Snow Leopard Selfies Matter

The Nemegt Mountains in Southern Mongolia lie in the Gobi-Gurvansaikhan National Park, part of our focal South Gobi snow leopard landscape. Nemegt is one of the “mountain islands” dotting the Gobi Desert that serves as critical habitat for snow leopards and other wildlife. We have monitored these mountains since 2008, adding camera surveys for the last decade, and have found the area to be home to a stable population of resident snow leopards.

In our 2020 and 2021 surveys, 37 cameras were placed along the valleys, saddles, ridgelines and canyons in Nemegt, covering an area of more than 1100km2. Our team from Snow Leopard Conservation Foundation, Gobi-Gurvansaikhan National Park and the community rangers from Tost Mountains set up the cameras.
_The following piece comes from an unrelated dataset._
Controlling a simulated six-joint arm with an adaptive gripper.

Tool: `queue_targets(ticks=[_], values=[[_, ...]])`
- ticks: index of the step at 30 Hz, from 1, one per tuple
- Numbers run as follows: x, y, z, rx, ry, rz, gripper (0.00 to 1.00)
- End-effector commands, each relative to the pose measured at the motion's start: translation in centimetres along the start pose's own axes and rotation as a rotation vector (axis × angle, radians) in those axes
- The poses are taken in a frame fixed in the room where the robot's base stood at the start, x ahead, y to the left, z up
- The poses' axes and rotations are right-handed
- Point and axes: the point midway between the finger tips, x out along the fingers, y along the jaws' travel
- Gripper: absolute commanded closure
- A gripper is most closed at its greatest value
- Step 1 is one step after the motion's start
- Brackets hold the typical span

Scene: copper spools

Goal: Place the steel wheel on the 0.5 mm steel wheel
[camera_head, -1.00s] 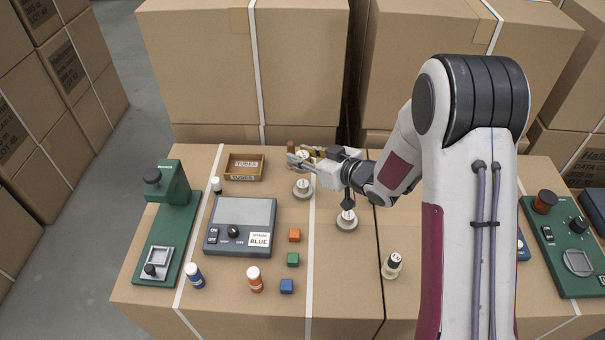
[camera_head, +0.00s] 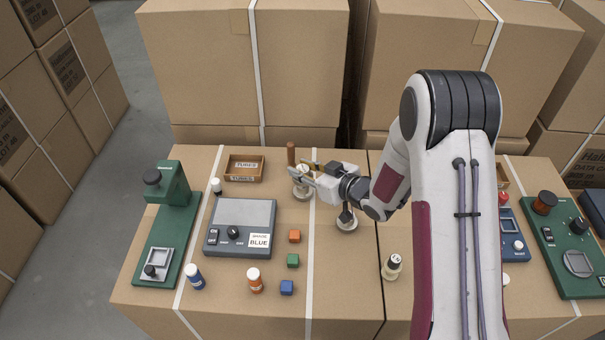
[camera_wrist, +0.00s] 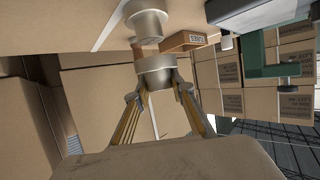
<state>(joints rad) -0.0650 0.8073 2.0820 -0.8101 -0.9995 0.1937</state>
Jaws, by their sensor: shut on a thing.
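My gripper (camera_head: 301,173) is shut on a steel wheel (camera_wrist: 157,72), a short pale metal cylinder held between the fingertips in the wrist view. In the head view the held wheel (camera_head: 303,168) is small and partly covered by the fingers. Another steel wheel (camera_head: 303,194) stands on the box top just below the gripper; it also shows near the held one in the wrist view (camera_wrist: 147,22). I cannot tell whether the two touch. A further wheel (camera_head: 346,222) stands to the right, partly behind my wrist. No size label is readable.
A brown post (camera_head: 291,153) stands close behind the gripper. A wooden tray (camera_head: 244,177) is to the left. A grey scale (camera_head: 213,242), small blocks and bottles are in front. A green device (camera_head: 183,215) is at far left, another (camera_head: 548,243) at right.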

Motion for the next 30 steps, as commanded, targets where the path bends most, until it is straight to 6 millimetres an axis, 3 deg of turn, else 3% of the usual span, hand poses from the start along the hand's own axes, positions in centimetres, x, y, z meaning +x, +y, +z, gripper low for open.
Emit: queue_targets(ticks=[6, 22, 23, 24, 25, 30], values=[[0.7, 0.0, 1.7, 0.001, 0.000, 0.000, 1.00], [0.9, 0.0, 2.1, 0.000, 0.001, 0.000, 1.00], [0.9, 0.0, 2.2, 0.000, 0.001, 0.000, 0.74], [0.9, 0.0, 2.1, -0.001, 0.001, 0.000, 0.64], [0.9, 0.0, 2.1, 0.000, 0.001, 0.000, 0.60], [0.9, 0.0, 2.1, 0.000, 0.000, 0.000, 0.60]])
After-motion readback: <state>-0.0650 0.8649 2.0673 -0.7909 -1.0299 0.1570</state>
We are excited to share the preliminary results after reviewing all photos collected from both years. Our cameras recorded a total of 110 and 123 capture events of snow leopards, where one “capture” is a single visit by a snow leopard to the camera. This is the highest camera capture rate we have recorded in the Nemegt Mountains.

We identified 13 resident adult snow leopards on cameras, including seven females and six to seven males. Incredibly, every resident female observed in 2019 was detected again in 2020 or 2021. Three of these females have been detected in Nemegt since 2013 (when they were each seen with new cubs), suggesting that they are now at least 13 years old in 2022. Of the males we observed in 2019, all but one were observed in these recent surveys. 

In addition to the residents we have observed year after year, we detected up to five “floater” adults in the area. These individuals, traveling alone and recorded for the first time in Nemegt, are either transients or recently dispersed young snow leopards who have left their mothers and are looking to establish a territory of their own. Fascinatingly, we recorded three subadult snow leopards in Nemegt who had dispersed from Tost mountains. Nemegt and Tost (both “mountain islands”) are separated by about a 40km stretch of steppes. These were offspring born to Dagina, Willian and Aka. Another adult, Loko, was observed in Nemegt on June 28 and then again in Tost on October 1. These observations further show how important the desert steppe between Tost and Nemegt is as a corridor for dispersal of snow leopards.

Our cameras also captured a male and female together in June 2021. “Spotless” and “New Family” likely only met briefly, as this timing is outside of  the mating season of snow leopards.